Our goal in this section is to prove the following:

Proposition 5.2.2.1 (Existence of Localizations). Let $\operatorname{\mathcal{C}}$ be a simplicial set and let $W$ be a collection of edges of $\operatorname{\mathcal{C}}$. Then there exists an $\infty $-category $\operatorname{\mathcal{D}}$ and a morphism of simplicial sets $F: \operatorname{\mathcal{C}}\rightarrow \operatorname{\mathcal{D}}$ which exhibits $\operatorname{\mathcal{D}}$ as a localization of $\operatorname{\mathcal{C}}$ with respect to $W$.

Remark 5.2.2.2 (Uniqueness of Localizations).
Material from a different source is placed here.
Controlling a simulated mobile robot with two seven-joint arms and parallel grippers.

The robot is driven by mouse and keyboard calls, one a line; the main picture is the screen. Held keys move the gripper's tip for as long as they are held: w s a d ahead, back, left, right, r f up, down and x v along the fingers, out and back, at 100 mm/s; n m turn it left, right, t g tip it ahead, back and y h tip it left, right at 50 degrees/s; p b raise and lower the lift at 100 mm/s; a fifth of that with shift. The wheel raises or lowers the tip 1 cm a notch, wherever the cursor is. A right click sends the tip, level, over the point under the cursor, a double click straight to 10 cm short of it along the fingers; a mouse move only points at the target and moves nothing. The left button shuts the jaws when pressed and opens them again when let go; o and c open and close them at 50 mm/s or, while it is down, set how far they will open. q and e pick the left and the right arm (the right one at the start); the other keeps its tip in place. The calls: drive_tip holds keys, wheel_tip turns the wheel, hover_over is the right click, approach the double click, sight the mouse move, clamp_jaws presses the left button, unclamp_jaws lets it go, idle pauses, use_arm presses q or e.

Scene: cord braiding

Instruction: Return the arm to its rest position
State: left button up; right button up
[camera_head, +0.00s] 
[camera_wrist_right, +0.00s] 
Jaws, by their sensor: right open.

Let $\operatorname{\mathcal{C}}$ be a simplicial set and let $W$ be a collection of edges of $\operatorname{\mathcal{C}}$. Proposition 5.2.2.1 asserts that there exists an $\infty $-category $\operatorname{\mathcal{D}}$ and a morphism $F: \operatorname{\mathcal{C}}\rightarrow \operatorname{\mathcal{D}}$ which exhibits $\operatorname{\mathcal{D}}$ as a localization of $\operatorname{\mathcal{C}}$ with respect to $W$. In this case, for every $\infty $-category $\operatorname{\mathcal{E}}$, composition with $F$ induces a bijection

\[ \operatorname{Hom}_{ \mathrm{h} \mathit{\operatorname{Cat}_{\infty }}}( \operatorname{\mathcal{D}}, \operatorname{\mathcal{E}}) = \pi _0( \operatorname{Fun}( \operatorname{\mathcal{D}}, \operatorname{\mathcal{E}})^{\simeq } ) \rightarrow \pi _0( \operatorname{Fun}(\operatorname{\mathcal{C}}[W^{-1}], \operatorname{\mathcal{E}})^{\simeq } ) \]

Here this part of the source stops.